Il ministro degli Esteri di Baghdad, Ibrahim al Jaafari, ha precisato che l’Iraq ha informato della minaccia imminente al più tardi giovedì scorso non solo la Francia ma anche l’Iran e gli Stati Uniti, e che il ‘warning’ “riguarda tutti i Paesi europei” della coalizione anti-Isis. “Ma non ci hanno ascoltato”, ha commentato Baghdad. Dagli Usa funzionari di intelligence hanno confermato che al Baghdadi ha ordinato la creazione di un dipartimento dell’Isis che ha il compito specifico di colpire all’estero, “in particolare in Europa occidentale e negli Stati Uniti”. Mentre in Gran Bretagna gli esperti anti-terrorismo hanno evidenziato il possibile legame operativo e strategico tra gli attentati di Parigi, i kamikaze che qualche giorno prima hanno fatto strage a Beirut – 41 morti nel più sanguinoso attentato della storia recente libanese – e la bomba che si ipotizza l’Isis sia riuscito a piazzare a bordo dell’aereo russo schiantatosi in Sinai due settimane fa.
Fonti dell’intelligence francese si sono difese affermando che “minacce di attentati imminenti arrivano ogni giorno”.
L’ultima, più clamorosa, a metà settembre, quando il premier iracheno Abadi aveva paventato un attentato imminente nelle metro di Parigi e New York. In quel caso era sembrato un falso allarme, ma quello di giovedì scorso ha spezzato le vite di almeno 129 persone, in gran parte ragazzi e ragazze. Gli 007 francesi ora rischiano di finire davvero nella bufera. Dovranno chiarire, loro e tutte le intelligence europee, come lo ‘squadrone della morte’ jihadista sia riuscito a penetrare nelle maglie della sicurezza europea. Degli 8 terroristi entrati in azione a Parigi – il numero è stato fornito dall’Isis stesso nella sua rivendicazione del massacro – almeno quattro sono presunti ‘foreign fighter’.
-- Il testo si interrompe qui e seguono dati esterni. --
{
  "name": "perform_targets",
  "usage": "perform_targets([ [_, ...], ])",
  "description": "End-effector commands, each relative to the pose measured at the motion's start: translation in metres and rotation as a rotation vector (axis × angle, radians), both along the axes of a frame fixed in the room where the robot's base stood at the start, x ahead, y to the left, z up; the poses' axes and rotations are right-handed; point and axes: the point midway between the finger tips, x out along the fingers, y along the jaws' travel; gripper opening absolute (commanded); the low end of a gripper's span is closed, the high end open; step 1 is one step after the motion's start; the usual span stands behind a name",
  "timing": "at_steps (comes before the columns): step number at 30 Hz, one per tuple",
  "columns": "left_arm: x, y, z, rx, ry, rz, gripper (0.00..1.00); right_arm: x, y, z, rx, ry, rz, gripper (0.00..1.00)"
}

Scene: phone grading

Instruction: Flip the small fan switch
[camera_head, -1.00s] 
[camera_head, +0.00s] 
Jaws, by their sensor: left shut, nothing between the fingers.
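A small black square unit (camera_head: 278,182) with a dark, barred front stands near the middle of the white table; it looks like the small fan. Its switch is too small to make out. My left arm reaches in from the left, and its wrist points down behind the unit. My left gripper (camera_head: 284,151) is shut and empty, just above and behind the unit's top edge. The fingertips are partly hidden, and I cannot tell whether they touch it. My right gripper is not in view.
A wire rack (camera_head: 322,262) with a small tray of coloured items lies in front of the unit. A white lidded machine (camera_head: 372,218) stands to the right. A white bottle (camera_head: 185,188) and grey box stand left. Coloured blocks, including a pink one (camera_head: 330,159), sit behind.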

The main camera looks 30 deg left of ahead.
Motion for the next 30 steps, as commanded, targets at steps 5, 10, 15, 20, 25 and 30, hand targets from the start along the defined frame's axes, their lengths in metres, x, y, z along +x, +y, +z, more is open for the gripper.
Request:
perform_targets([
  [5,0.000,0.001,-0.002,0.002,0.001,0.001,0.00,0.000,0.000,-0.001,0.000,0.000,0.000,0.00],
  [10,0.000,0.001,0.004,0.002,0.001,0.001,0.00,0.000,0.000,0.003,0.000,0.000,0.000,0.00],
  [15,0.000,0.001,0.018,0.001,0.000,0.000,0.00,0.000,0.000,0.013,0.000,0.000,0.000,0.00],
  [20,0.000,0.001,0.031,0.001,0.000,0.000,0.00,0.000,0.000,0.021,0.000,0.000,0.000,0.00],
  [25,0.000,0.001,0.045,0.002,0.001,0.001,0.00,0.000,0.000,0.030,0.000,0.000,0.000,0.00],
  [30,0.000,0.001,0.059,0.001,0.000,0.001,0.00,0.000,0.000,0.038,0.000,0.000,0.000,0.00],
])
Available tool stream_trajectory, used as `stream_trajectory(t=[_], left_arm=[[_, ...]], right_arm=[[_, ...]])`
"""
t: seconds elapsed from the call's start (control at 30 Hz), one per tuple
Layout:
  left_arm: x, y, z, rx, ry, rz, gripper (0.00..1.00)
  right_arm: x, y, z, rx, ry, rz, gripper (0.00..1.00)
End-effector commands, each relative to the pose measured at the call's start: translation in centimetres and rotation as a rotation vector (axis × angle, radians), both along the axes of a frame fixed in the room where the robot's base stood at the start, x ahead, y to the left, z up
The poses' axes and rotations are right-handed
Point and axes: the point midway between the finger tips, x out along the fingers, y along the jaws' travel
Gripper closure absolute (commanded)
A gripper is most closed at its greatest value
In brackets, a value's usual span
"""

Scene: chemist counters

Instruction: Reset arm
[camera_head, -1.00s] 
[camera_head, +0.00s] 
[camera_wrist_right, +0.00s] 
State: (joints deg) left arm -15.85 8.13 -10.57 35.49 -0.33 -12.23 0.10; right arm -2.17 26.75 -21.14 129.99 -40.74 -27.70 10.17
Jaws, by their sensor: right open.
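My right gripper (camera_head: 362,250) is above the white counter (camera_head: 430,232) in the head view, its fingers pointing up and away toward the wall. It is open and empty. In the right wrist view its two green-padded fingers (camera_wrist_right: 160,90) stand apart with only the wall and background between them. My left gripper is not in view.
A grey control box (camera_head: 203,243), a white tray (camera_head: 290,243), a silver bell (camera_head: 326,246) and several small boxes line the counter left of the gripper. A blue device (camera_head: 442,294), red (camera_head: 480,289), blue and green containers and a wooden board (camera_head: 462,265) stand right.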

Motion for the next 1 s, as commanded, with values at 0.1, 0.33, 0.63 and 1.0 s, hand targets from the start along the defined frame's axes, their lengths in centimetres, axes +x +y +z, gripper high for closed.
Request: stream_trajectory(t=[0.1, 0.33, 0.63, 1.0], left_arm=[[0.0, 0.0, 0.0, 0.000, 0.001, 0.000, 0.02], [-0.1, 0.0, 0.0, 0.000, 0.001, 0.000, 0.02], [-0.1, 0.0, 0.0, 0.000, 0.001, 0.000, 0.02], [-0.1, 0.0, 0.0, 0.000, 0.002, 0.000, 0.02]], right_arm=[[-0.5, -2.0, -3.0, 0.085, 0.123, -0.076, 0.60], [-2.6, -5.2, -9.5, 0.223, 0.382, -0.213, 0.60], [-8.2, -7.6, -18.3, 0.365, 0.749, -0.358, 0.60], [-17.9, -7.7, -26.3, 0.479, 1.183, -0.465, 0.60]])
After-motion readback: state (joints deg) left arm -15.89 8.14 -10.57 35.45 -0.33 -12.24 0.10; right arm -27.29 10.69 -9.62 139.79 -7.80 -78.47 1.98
INCONTRO TRA PUTIN E OBAMA
Dalla Turchia arriva il patto contro il terrore. Le stragi di Parigi hanno stravolto l’agenda del vertice e “costretto” i leader a fare fronte comune contro l’Isis. Non solo a parole o con il minuto di silenzio per ricordare le vittime. Tutti i Paesi del G20 sono pronti a fare la propria parte, prendendo impegni. E il segnale più forte è arrivato dall’incontro tra Barack Obama e Vladimir Putin.
Il faccia a faccia – Dopo anni di gelo, i due si sono chiusi dentro una stanza, soli con i rispettivi interpreti, per oltre mezz’ora. Hanno parlano in modo “costruttivo” e sono usciti con un messaggio chiaro ma soprattutto condiviso: ora basta, “l’imperativo è risolvere la crisi in Siria”, hanno detto, riconoscendo i progressi diplomatici fatti ieri a Vienna per una transizione politica con la mediazione dell’Onu.